§ Task description: Only one portion of the data is to be written out: from the line bearing "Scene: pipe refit" through the line bearing "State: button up". Write it exactly as it appears.

§ Excerpted data:

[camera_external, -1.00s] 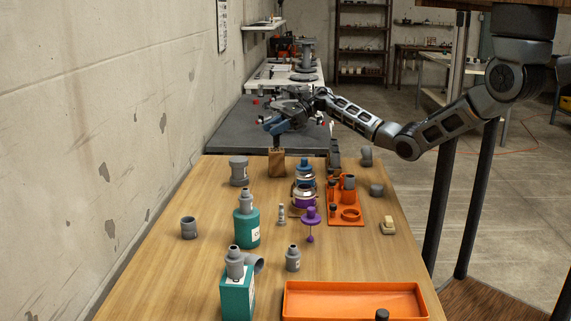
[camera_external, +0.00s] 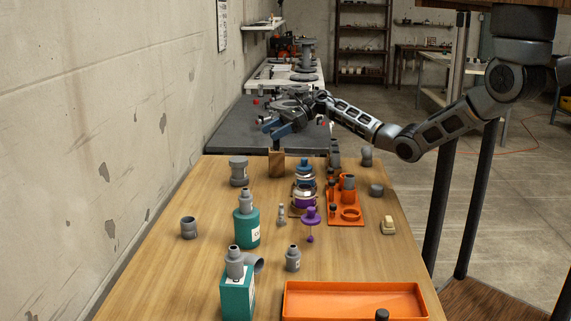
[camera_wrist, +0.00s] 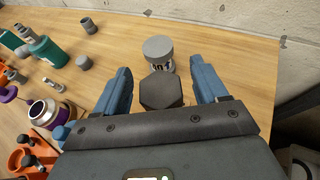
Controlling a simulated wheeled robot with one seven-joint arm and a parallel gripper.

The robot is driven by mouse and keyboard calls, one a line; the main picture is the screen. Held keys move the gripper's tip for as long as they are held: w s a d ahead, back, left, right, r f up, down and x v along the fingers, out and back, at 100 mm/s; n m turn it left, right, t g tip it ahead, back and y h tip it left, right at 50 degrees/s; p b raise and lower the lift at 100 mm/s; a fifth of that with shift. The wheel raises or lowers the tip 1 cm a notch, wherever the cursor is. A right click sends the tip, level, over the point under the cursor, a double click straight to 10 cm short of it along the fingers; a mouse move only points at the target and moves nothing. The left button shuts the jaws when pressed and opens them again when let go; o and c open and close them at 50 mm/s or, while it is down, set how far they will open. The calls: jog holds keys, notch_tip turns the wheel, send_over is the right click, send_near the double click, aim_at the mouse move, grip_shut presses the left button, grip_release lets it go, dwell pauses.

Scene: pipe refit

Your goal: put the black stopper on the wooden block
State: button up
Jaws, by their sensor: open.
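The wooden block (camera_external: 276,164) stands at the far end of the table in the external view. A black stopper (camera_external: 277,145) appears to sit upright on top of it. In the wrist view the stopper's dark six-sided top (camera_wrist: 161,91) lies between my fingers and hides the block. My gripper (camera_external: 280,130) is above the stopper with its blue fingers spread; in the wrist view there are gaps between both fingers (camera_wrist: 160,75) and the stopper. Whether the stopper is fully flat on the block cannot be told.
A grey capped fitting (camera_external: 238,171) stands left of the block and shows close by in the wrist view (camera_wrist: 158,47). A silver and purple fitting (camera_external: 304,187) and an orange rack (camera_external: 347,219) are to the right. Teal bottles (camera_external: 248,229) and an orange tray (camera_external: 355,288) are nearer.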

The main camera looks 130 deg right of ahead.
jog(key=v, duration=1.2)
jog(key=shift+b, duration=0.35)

...

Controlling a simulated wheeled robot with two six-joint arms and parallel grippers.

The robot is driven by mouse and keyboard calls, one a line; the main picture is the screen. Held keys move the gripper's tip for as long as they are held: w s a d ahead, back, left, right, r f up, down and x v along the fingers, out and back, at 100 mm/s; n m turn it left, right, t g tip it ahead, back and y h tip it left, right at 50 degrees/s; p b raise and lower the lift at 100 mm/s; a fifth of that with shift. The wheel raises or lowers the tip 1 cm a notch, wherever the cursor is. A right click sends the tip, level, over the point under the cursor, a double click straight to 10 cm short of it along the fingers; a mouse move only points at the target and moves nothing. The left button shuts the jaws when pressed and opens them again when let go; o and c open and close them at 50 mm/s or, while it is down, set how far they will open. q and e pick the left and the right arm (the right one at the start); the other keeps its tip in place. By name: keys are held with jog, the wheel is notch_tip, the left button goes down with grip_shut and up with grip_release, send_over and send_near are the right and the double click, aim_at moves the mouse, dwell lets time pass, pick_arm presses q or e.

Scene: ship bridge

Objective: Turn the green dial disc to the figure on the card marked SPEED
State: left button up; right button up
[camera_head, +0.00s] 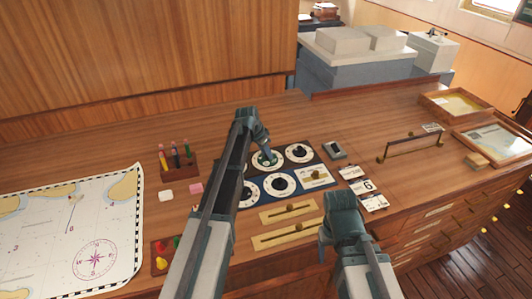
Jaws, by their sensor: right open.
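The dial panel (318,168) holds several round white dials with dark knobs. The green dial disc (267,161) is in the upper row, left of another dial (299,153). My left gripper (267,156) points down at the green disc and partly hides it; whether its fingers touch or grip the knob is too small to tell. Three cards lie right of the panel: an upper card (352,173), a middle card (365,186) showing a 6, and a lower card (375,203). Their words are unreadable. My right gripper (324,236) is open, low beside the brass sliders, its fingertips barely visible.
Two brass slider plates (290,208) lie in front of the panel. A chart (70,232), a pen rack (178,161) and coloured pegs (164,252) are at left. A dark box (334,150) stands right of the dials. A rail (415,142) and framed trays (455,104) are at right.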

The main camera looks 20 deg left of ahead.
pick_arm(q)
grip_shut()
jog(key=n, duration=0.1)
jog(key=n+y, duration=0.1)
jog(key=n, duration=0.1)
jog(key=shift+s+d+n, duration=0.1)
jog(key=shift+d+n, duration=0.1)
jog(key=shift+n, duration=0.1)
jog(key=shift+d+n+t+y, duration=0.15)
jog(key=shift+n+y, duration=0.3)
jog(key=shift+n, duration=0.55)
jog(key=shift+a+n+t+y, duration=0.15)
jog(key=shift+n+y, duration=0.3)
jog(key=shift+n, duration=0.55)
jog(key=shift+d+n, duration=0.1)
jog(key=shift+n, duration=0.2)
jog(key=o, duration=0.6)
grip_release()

§ Result for this exercise:
Scene: pipe refit

Your goal: put the black stopper on the wooden block
State: button up

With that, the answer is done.